>>>

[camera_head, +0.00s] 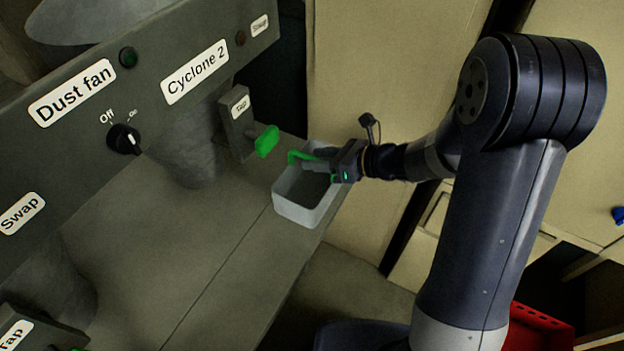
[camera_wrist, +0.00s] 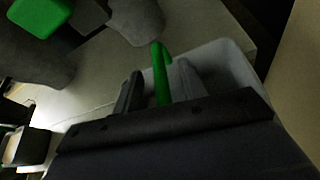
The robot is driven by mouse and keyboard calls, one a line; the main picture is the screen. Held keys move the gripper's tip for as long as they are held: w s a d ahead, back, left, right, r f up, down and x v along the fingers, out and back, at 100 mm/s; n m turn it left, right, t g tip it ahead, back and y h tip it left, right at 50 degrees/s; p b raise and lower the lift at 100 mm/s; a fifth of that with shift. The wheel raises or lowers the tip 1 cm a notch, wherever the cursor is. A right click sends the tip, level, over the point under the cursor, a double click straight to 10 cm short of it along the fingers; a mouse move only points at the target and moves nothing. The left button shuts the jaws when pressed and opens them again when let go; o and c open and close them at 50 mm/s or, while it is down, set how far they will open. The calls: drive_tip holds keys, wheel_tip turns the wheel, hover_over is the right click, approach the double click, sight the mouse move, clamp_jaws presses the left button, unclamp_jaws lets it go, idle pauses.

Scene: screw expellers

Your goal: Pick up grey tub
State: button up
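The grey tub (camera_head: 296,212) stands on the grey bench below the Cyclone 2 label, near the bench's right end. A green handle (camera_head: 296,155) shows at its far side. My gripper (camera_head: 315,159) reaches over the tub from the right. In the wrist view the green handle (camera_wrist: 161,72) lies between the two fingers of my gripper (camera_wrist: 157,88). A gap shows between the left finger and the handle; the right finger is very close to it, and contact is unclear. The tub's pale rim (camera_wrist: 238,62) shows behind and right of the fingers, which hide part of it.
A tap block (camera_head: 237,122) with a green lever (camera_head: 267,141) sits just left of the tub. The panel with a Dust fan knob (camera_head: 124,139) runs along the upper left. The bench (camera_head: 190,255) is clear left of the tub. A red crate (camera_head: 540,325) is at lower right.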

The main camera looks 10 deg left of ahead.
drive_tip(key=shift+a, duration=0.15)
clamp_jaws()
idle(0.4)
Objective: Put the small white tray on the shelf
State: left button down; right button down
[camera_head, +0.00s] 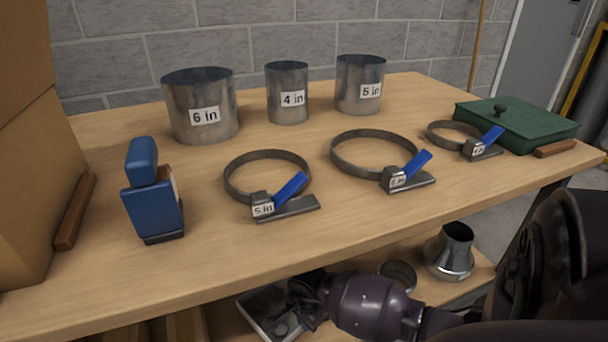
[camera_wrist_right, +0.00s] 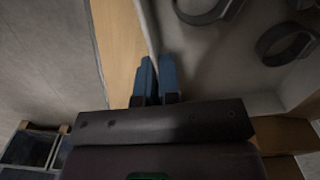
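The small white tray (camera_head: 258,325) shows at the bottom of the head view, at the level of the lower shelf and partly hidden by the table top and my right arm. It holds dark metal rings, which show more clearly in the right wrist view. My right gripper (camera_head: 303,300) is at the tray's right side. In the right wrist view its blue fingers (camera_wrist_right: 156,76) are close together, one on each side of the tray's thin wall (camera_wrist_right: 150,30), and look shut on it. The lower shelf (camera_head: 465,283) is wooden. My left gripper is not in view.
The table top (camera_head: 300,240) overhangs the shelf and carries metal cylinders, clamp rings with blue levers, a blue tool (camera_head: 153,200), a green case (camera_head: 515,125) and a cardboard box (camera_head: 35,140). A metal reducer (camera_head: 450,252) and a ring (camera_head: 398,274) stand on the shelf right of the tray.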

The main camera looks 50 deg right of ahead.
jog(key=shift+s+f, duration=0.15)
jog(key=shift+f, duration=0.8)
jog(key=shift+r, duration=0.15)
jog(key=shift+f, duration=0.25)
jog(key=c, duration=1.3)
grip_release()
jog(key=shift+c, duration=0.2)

<<<

What is asked: Your copy of the data should match it exactly, except that pictures are left out.

Problem solution:
[camera_head, +0.00s] 
[camera_wrist, +0.00s] 
The robot is driven by mouse and keyboard calls, one a line; the main picture is the screen. Held keys move the gripper's tip for as long as they are held: w s a d ahead, back, left, right, r f up, down and x v along the fingers, out and back, at 100 mm/s; n m turn it left, right, t g tip it ahead, back and y h tip it left, right at 50 degrees/s; p b raise and lower the lift at 100 mm/s; a fifth of that with shift. The wheel raises or lowers the tip 1 cm a notch, wherever the cursor is. A right click sends the tip, level, over the point under the cursor, a double click straight to 10 cm short of it along the fingers; a mouse move only points at the target and moves nothing. The left button shuts the jaws when pressed and opens them again when let go; o and c open and close them at 50 mm/s or, while it is down, set how far they will open. The calls: drive_tip holds keys, wheel_tip turns the wheel, hover_over is the right click, approach the double click, sight the mouse move, clamp_jaws presses the left button, unclamp_jaws lets it go, idle pauses.

Scene: screw expellers

Your goal: Pick up grey tub
State: button up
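The grey tub (camera_head: 296,212) stands on the grey bench below the Cyclone 2 label, near the bench's right end. A green handle (camera_head: 296,155) shows at its far side. My gripper (camera_head: 315,159) reaches over the tub from the right. In the wrist view the green handle (camera_wrist: 161,72) lies between the two fingers of my gripper (camera_wrist: 157,88). A gap shows between the left finger and the handle; the right finger is very close to it, and contact is unclear. The tub's pale rim (camera_wrist: 238,62) shows behind and right of the fingers, which hide part of it.
A tap block (camera_head: 237,122) with a green lever (camera_head: 267,141) sits just left of the tub. The panel with a Dust fan knob (camera_head: 124,139) runs along the upper left. The bench (camera_head: 190,255) is clear left of the tub. A red crate (camera_head: 540,325) is at lower right.

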The main camera looks 10 deg left of ahead.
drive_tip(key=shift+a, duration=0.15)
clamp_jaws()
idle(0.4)
Objective: Put the small white tray on the shelf
State: left button down; right button down
[camera_head, +0.00s] 
[camera_wrist_right, +0.00s] 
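The small white tray (camera_head: 258,325) shows at the bottom of the head view, at the level of the lower shelf and partly hidden by the table top and my right arm. It holds dark metal rings, which show more clearly in the right wrist view. My right gripper (camera_head: 303,300) is at the tray's right side. In the right wrist view its blue fingers (camera_wrist_right: 156,76) are close together, one on each side of the tray's thin wall (camera_wrist_right: 150,30), and look shut on it. The lower shelf (camera_head: 465,283) is wooden. My left gripper is not in view.
The table top (camera_head: 300,240) overhangs the shelf and carries metal cylinders, clamp rings with blue levers, a blue tool (camera_head: 153,200), a green case (camera_head: 515,125) and a cardboard box (camera_head: 35,140). A metal reducer (camera_head: 450,252) and a ring (camera_head: 398,274) stand on the shelf right of the tray.

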The main camera looks 50 deg right of ahead.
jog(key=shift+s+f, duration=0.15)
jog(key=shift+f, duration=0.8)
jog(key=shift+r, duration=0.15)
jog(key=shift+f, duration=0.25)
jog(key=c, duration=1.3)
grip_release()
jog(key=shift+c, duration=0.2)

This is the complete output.